[GNC-dev] Normalizing live data, a suggestion for discussion

Sat Feb 2 10:24:11 EST 2019

Op zaterdag 2 februari 2019 10:19:02 CET schreef Wm via gnucash-devel:
> On 02/02/2019 00:16, David Cousens wrote:
> > As well as the account names you might also want to munge data in the
> > description/memo fields. This can contain identifying information for
> > customers/vendors.
> 
> How about we just zap the stuff in description/memo fields by default?
> They're not mathematically significant and rarely cause double entry
> problems unless someone introduces unusual UI stuff in which case they
> should be able to provide an example.
> 
> > Also possible any data relating to the owner of the file
> > which is stored in the file/database.
> 
> Does your file/database have an obvious owner?  Mine doesn't apart from
> the name of the file which is the first and obvious thing to change
> before you send it off for someone else to look at.
> 
> If you mean bits of text in reports they wouldn't be included in an
> SQLite file.
> 
> If you mean bits of text in outbound documents I think we've already
> zapped them.
> 
> Have I missed your point?
> 

Yes, if you use business features, you may have entered business identifying 
data in File->Properties. It think that's what David is referring to. 
Similarly there may be customer and vendor data (names addresses) in the book 
that should equally be obfuscated. Just random data is fine.

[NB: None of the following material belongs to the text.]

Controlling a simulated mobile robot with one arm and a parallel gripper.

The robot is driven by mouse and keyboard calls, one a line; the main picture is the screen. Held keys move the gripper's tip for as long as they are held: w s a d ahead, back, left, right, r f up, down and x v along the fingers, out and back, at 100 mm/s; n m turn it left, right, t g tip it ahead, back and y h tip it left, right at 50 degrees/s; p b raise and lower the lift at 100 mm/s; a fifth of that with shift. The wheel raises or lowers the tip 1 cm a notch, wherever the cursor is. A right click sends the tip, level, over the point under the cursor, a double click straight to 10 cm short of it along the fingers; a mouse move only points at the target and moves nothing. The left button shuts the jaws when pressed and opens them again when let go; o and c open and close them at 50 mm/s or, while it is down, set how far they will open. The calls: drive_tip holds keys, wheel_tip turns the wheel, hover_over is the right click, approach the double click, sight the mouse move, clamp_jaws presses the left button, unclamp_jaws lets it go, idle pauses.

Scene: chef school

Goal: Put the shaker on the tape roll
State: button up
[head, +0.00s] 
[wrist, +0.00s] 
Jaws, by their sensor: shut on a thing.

Continuing on that vein, if you have bills and invoices, aside from 
randomizing the transaction's split amounts and values you'll also have to do 
the same for invoice entries. And to make the book useful for detecting 
business data bugs this should happen in such a way that invoice tax and 
discount amounts remain consistent after multiplying with random numbers *and* 
that the invoice totals continue to match the business transactions amounts in 
AR/AP accounts.

And to make that one level more complicated, after that the payment 
transactions *also* have to continue to match the new randomized invoice 
amount (if the invoice was paid in full).

It doesn't end there, payments can be split over multiple invoices, so again 
when one randomizes invoice amounts care must be taken to adjust the payments 
in proportion to the invoice amount change or fully paid invoices suddenly can 
become partially paid or overpaid.

While this is probably all possible I believe the resulting script will be so 
complex that it will become a source of bugs in itself which would divert 
developer time to debugging and maintaining this script rather than working on 
the effectively reported bug for which a sample data file was asked in the 
first place...

Up until a book with only transactions, no business data at all it sounded 
like a useful tool.

Oh and we haven't mentioned SXs and budgets yet...

As for Colin's question: on Windows and MacOS sqlite is supported out of the 
box. On linux it may require the additional installation of a libdbi driver. 
Most distros I know have packages for this driver but they may not be 
installed by default.

Geert